Data segment:
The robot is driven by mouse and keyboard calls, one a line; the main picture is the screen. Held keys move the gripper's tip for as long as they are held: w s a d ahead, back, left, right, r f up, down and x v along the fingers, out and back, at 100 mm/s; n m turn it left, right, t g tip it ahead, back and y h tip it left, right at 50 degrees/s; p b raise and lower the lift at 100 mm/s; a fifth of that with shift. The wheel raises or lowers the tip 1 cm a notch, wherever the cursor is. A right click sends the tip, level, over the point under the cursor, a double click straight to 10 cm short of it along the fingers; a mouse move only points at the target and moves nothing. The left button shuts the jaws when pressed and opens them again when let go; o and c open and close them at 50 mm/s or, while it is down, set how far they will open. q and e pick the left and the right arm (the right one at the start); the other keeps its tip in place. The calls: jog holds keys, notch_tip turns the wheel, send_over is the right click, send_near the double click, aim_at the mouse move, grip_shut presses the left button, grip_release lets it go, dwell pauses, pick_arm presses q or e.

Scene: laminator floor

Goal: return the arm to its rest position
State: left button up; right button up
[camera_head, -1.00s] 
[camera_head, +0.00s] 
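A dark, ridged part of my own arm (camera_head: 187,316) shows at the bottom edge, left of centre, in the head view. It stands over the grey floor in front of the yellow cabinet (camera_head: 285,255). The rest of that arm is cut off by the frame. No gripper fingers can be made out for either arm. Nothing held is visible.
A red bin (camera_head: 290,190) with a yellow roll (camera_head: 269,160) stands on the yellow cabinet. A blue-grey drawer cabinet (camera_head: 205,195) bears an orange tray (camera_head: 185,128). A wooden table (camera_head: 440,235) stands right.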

Goal:
Reproduce the final stretch of the data above: every line from the one holding "Goal: return the arm to its rest position" through the end, inclusive, exactly as written and nothing else.

Answer for the task:
Goal: return the arm to its rest position
State: left button up; right button up
[camera_head, -1.00s] 
[camera_head, +0.00s] 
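A dark, ridged part of my own arm (camera_head: 187,316) shows at the bottom edge, left of centre, in the head view. It stands over the grey floor in front of the yellow cabinet (camera_head: 285,255). The rest of that arm is cut off by the frame. No gripper fingers can be made out for either arm. Nothing held is visible.
A red bin (camera_head: 290,190) with a yellow roll (camera_head: 269,160) stands on the yellow cabinet. A blue-grey drawer cabinet (camera_head: 205,195) bears an orange tray (camera_head: 185,128). A wooden table (camera_head: 440,235) stands right.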

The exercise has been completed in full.